THE announcement of 2000 hectares of dedicated wildlife habitat in the Mount Boss State Forest near Wauchope has been questioned by local koala activists.
The new area, announced by Environment Minister Gabrielle Upton, is part of the state government’s $45 million koala strategy and will see more support given to the state’s coastal koala population.
Local koala activist Martine Moran said while the additional habitat was welcome, it could be better placed elsewhere.
“It is fantastic to see this kind of support for the state’s koalas,” Ms Moran said.
“However, it would be nice to see something like that happen on this side of the range.

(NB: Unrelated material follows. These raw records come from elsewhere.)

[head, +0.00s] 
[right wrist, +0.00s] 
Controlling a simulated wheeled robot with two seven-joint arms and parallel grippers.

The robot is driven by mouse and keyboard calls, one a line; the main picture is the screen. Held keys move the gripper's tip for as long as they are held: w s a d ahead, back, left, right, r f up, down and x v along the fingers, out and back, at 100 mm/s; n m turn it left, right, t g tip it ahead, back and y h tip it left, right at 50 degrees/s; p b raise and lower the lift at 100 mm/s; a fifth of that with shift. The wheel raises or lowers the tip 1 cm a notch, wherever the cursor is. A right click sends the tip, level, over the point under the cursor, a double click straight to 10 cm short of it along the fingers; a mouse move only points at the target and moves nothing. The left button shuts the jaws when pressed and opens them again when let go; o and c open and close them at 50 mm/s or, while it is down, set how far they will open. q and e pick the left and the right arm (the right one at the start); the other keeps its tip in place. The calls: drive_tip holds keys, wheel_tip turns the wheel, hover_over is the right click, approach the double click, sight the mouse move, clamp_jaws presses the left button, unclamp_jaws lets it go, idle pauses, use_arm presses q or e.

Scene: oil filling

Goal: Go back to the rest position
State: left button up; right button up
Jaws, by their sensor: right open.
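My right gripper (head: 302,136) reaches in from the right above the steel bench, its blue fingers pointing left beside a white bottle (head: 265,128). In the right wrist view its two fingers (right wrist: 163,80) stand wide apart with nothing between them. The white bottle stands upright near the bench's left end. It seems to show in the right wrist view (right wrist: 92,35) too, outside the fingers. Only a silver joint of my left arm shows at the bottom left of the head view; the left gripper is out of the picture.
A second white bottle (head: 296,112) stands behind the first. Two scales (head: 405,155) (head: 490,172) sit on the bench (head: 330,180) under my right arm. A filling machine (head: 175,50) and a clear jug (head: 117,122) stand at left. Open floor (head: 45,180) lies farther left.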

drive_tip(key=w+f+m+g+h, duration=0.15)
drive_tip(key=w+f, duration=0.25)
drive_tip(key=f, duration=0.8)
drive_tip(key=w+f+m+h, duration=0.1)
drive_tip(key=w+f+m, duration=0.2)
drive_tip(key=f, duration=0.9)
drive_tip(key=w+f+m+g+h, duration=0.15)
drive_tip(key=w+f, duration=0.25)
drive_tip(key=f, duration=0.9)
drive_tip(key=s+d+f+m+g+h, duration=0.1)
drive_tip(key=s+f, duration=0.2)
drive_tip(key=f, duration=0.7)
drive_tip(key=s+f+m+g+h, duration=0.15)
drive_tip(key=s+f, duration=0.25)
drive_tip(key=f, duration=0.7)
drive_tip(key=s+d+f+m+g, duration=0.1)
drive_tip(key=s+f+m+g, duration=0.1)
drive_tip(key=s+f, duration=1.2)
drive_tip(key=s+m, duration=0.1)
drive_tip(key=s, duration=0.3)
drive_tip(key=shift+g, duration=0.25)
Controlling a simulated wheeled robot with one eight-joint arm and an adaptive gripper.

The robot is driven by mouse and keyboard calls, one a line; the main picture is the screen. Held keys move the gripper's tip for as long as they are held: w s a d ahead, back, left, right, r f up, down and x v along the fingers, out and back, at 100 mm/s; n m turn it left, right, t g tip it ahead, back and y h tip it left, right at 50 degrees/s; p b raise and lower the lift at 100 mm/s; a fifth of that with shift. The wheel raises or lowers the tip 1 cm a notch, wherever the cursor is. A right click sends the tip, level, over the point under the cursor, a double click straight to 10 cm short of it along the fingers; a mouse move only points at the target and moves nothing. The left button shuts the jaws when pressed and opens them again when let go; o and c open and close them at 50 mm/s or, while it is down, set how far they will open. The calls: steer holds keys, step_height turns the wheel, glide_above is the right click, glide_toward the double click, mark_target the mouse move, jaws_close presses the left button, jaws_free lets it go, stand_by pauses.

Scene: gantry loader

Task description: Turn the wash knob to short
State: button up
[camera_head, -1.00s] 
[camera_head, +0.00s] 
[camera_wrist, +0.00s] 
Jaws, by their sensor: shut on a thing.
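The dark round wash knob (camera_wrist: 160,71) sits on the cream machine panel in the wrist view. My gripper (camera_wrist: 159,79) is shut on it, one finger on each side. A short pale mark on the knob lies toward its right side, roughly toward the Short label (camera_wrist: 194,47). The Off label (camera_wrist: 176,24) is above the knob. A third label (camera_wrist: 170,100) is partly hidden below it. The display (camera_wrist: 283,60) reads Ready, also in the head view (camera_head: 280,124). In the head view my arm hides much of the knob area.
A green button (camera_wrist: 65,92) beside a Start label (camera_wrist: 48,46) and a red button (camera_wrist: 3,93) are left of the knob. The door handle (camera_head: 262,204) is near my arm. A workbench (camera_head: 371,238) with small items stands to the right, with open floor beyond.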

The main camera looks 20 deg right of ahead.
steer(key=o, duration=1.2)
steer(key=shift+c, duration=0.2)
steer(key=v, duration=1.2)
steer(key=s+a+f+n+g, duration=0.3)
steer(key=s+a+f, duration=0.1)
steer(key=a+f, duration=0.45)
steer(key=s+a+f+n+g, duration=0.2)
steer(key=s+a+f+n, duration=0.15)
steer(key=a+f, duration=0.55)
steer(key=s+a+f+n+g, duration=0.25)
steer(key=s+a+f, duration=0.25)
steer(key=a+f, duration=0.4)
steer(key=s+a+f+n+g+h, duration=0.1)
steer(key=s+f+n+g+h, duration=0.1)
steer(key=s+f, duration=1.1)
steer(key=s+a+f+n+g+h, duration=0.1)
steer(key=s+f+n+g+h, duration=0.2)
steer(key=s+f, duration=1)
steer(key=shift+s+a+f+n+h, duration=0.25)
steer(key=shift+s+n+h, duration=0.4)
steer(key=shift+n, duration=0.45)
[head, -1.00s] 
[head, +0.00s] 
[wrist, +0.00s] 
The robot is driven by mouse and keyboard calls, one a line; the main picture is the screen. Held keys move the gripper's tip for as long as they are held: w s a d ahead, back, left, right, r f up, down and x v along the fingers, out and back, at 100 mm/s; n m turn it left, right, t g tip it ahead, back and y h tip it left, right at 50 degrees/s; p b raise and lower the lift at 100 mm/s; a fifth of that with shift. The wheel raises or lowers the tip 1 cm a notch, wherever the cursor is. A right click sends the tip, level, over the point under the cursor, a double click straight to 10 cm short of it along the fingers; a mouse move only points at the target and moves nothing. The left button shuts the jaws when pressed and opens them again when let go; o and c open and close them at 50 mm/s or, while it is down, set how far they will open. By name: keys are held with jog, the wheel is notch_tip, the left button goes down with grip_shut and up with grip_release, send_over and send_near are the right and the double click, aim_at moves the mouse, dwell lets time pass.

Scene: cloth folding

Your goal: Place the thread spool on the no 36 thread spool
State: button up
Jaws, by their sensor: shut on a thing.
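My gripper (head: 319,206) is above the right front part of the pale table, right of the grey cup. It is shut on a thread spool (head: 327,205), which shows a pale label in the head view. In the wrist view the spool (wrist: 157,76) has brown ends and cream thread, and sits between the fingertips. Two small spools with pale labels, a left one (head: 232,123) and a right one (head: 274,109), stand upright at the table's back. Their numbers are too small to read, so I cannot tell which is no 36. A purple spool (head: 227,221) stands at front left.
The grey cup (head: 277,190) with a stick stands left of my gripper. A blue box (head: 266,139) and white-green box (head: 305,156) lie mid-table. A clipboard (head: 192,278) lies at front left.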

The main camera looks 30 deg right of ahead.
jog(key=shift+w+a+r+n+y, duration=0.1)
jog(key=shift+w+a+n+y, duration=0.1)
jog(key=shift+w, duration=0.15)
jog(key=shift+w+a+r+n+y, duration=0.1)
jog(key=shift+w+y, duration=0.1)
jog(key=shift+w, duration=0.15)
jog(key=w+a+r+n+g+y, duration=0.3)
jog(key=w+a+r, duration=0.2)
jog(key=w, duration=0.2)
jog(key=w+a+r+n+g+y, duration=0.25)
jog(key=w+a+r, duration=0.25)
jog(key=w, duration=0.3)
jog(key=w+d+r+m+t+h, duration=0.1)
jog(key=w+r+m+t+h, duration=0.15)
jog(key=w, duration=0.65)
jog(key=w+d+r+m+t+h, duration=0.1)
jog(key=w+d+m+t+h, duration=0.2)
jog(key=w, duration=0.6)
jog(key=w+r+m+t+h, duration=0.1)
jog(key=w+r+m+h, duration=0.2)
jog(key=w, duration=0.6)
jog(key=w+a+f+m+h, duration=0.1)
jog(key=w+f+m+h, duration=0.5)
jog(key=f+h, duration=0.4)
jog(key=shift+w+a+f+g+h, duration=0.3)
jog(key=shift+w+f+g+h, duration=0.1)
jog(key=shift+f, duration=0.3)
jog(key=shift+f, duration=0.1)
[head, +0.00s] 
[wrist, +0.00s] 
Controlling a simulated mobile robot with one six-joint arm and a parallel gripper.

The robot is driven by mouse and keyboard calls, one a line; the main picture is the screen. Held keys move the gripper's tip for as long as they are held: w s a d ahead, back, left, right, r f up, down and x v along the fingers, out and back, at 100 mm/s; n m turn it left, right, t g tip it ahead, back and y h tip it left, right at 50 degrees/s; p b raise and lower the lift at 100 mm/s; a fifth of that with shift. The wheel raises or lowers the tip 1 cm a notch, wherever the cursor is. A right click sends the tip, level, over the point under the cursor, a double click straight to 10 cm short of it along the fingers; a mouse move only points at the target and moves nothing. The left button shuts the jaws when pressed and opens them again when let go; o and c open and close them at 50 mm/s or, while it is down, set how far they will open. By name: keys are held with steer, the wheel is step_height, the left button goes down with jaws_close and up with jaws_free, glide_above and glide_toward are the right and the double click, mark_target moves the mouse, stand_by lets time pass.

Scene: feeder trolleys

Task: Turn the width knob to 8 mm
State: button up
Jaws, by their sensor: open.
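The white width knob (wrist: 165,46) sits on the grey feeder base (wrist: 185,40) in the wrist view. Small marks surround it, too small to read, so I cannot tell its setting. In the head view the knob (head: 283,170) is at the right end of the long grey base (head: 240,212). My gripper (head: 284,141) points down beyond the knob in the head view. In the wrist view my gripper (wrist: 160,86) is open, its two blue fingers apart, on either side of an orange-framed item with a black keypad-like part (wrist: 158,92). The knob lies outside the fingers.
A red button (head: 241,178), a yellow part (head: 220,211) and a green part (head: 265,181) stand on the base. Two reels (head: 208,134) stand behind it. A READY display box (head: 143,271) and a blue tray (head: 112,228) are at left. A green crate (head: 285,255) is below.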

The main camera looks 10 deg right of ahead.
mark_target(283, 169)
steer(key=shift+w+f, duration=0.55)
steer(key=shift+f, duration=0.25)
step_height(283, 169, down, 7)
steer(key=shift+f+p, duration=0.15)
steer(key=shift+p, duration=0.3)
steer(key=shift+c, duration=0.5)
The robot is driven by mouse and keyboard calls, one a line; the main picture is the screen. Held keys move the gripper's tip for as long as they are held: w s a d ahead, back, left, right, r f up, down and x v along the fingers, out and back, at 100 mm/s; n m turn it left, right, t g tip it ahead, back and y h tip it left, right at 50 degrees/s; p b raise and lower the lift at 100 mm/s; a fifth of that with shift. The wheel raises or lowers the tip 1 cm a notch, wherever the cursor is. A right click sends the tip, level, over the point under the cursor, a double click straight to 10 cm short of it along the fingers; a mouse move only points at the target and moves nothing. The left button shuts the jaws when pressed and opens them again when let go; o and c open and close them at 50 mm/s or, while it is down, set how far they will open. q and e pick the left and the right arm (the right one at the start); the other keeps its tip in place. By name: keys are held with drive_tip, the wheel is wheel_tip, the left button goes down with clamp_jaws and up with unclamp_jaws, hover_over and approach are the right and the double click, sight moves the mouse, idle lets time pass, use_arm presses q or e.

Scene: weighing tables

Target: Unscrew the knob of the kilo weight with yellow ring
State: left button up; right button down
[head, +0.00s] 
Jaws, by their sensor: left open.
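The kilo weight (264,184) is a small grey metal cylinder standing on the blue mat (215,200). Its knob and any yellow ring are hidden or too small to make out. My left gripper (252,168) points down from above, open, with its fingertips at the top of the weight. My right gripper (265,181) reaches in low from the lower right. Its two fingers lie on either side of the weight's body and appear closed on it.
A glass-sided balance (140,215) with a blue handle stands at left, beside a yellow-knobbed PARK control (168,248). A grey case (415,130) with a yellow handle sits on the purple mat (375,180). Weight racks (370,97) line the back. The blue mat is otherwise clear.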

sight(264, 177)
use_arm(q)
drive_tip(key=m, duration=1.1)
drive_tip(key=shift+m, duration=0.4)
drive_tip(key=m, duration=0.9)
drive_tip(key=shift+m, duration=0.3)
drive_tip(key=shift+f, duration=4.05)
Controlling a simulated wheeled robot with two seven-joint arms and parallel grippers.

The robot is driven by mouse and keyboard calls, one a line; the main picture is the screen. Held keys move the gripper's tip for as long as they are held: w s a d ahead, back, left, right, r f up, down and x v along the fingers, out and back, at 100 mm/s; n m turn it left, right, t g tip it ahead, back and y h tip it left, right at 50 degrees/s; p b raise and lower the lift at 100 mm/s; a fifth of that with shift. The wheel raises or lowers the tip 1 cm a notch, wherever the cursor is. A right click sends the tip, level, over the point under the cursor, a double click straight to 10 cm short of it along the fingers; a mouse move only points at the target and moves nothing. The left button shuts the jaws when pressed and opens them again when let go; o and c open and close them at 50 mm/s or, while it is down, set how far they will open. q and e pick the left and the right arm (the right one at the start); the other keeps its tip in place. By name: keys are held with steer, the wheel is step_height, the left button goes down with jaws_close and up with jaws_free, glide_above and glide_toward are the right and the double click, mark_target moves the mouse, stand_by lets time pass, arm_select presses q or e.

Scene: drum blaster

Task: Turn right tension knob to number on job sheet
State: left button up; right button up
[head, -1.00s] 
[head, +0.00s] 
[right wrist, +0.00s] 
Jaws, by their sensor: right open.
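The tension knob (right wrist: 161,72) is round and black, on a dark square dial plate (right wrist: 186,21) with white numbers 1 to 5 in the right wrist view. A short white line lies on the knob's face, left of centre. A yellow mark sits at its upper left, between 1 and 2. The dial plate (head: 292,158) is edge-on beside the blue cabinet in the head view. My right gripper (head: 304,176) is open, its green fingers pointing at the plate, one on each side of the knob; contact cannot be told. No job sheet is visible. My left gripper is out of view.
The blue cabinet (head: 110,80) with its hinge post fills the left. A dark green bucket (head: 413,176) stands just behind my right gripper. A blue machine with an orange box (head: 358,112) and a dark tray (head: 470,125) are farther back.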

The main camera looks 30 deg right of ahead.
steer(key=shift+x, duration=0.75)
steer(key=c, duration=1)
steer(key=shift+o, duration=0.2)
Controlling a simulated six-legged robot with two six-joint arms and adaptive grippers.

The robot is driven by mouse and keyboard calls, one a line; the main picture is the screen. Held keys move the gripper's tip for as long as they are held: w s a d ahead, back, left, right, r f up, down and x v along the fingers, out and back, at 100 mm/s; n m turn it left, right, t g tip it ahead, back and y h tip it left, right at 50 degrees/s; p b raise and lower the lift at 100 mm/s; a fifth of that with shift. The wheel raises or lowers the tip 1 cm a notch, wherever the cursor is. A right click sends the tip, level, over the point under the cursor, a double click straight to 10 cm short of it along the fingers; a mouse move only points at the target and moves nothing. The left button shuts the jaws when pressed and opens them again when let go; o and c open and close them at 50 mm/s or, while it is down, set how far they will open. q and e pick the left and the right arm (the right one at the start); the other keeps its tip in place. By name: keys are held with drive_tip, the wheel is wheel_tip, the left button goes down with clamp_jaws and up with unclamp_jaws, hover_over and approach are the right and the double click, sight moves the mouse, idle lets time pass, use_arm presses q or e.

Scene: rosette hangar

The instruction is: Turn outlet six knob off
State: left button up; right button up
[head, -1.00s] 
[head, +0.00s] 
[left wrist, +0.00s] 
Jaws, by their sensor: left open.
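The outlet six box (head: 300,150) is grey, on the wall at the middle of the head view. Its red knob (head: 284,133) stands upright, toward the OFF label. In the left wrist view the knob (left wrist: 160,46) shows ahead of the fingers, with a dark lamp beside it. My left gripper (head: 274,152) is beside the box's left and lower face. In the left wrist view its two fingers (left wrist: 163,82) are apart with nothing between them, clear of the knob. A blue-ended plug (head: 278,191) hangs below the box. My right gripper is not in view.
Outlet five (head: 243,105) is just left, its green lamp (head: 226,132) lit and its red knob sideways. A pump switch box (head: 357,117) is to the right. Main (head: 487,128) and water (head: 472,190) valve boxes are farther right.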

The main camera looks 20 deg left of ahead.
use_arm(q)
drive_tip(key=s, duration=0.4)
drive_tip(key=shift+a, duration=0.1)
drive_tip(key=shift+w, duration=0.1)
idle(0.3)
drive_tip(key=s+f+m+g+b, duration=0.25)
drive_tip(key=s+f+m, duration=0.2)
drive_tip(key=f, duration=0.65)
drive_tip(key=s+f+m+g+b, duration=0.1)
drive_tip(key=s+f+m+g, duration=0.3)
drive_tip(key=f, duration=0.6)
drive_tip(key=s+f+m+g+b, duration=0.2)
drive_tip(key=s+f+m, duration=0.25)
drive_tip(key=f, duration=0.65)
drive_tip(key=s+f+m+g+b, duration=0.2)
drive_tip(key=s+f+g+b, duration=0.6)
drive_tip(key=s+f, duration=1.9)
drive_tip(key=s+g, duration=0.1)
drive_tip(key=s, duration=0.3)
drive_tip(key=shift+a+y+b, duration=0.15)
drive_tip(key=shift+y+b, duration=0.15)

“It seems to me that most of the funds are being sucked into that part of the state, while we are being largely overlooked.”
Ms Moran said additional support for local wildlife was “crucial”.
“We are really at a tipping point at the moment,” she said.
“While it is great to see some of the state’s wildlife getting some help, I would really love to see the state government come at it from two fronts and give us some support as well.”
Ms Upton said the additions would not only be a great help for koala conservation on the north coast of NSW, but for other threatened species.
“Some 1382 hectares of the Mount Boss State Forest near Wauchope will be transferred to NPWS management to become known as the Kindee Creek State Conservation Area,” Ms Upton said.
“Kindee Creek is not only habitat for koalas, but for also for about 30 threatened species including masked and sooty owls, the glossy-black cockatoo, and a number of threatened micro bats.
“What makes this addition especially valuable is that it helps bridge a gap between the relatively well- represented coastal conservation reserves and mountain habitats with the mid-elevation foothills country.”